As you can see in the section underneath, there are several other browsers available to you to use that display the CSS specification correctly and without various eccentricities. You are recommended to at least try them because they all have their good and bad points. Many people do keep several different browsers available and use them for different purposes, sometimes even to look at the same site and page in different browsers in case they miss anything by only ever using one.

B) Possible issues with viewing Sanskrit font
Netscape 4, Internet Explorer 4 and Internet Explorer 5 and upwards all tend to have some difficulties with non-standard fonts and are prone to showing anomalies. In the case of NS4, this is simply because it is an old browser.

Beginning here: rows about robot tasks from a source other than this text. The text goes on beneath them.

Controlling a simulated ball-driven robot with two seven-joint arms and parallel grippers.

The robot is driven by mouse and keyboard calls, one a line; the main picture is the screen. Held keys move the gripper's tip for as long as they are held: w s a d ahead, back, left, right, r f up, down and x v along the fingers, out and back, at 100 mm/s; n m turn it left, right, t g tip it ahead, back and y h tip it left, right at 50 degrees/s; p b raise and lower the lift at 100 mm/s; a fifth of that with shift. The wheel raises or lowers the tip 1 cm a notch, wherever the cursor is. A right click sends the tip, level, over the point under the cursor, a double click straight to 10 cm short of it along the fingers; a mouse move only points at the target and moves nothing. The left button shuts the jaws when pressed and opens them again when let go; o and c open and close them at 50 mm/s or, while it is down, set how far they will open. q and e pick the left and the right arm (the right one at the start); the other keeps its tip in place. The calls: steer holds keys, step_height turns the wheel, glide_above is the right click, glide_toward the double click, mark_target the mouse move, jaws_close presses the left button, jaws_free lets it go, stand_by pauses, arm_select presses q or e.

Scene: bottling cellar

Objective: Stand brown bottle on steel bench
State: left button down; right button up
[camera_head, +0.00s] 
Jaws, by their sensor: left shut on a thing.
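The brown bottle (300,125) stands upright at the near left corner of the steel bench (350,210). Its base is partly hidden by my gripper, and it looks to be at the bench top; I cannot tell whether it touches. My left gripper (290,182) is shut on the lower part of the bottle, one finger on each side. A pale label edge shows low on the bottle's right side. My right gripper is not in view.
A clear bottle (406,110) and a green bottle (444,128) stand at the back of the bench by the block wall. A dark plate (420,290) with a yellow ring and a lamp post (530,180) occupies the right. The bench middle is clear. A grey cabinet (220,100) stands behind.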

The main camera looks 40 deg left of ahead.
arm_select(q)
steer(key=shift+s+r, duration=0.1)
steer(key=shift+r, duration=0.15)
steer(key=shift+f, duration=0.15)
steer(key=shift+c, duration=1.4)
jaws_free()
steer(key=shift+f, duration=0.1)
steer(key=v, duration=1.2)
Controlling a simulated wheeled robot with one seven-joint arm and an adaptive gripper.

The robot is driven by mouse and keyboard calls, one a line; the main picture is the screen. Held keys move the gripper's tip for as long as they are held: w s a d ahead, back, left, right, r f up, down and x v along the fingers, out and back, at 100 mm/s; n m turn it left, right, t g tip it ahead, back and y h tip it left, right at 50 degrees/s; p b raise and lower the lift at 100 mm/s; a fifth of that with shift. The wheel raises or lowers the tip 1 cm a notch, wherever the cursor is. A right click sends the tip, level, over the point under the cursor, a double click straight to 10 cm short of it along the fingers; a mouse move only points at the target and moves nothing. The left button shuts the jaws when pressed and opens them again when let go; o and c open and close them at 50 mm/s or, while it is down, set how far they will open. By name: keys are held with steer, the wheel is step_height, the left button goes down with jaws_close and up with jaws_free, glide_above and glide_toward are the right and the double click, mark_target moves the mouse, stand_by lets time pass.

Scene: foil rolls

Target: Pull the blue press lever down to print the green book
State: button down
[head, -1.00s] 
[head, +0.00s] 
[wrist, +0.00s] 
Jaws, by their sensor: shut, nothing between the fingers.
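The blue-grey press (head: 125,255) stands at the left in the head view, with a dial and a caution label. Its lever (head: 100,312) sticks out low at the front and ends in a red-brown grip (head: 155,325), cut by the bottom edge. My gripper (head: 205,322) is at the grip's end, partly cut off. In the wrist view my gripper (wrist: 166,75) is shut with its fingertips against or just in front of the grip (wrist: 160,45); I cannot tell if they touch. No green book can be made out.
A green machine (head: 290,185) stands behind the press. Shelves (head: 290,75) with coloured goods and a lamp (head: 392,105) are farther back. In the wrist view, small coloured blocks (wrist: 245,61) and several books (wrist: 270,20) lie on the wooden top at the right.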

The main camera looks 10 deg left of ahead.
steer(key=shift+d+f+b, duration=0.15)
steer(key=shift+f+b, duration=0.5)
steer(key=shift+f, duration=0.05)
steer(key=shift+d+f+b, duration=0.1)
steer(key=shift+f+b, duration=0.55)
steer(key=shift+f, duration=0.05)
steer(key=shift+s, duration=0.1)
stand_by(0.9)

Problems with the Internet Explorer browser
In the case of Internet Explorer, however, difficulties in rendering occur simply because the Microsoft stable of families tends to interpret any and all specifications and guidelines in its own way, using proprietary Microsoft technologies. On the Windows system, therefore, Internet Explorer tends to interpret the coding for non-standard and non-European fonts in its unique way. It randomly inserts incorrect characters such as, with Sanskrit98, > for :. It also randomly inserts spaces between characters that should either abut each other directly, or else should sit vertically right above one another(because Sanskrit does use the 'stacking' principle in some cases). Unfortunately, IE does this very inconsistently. The best advice that we can give, especially if you are on Windows, is that if you really do want to see the Sanskrit characters "correctly", then you should use some other browser to view the Sanskrit pages. Try Netscape, for example, which does seem to render the Sanskrit correctly and consistently (for Sanskrit pedants, Netscape cannot handle the special conjunct consonant symbol which is therefore avoided).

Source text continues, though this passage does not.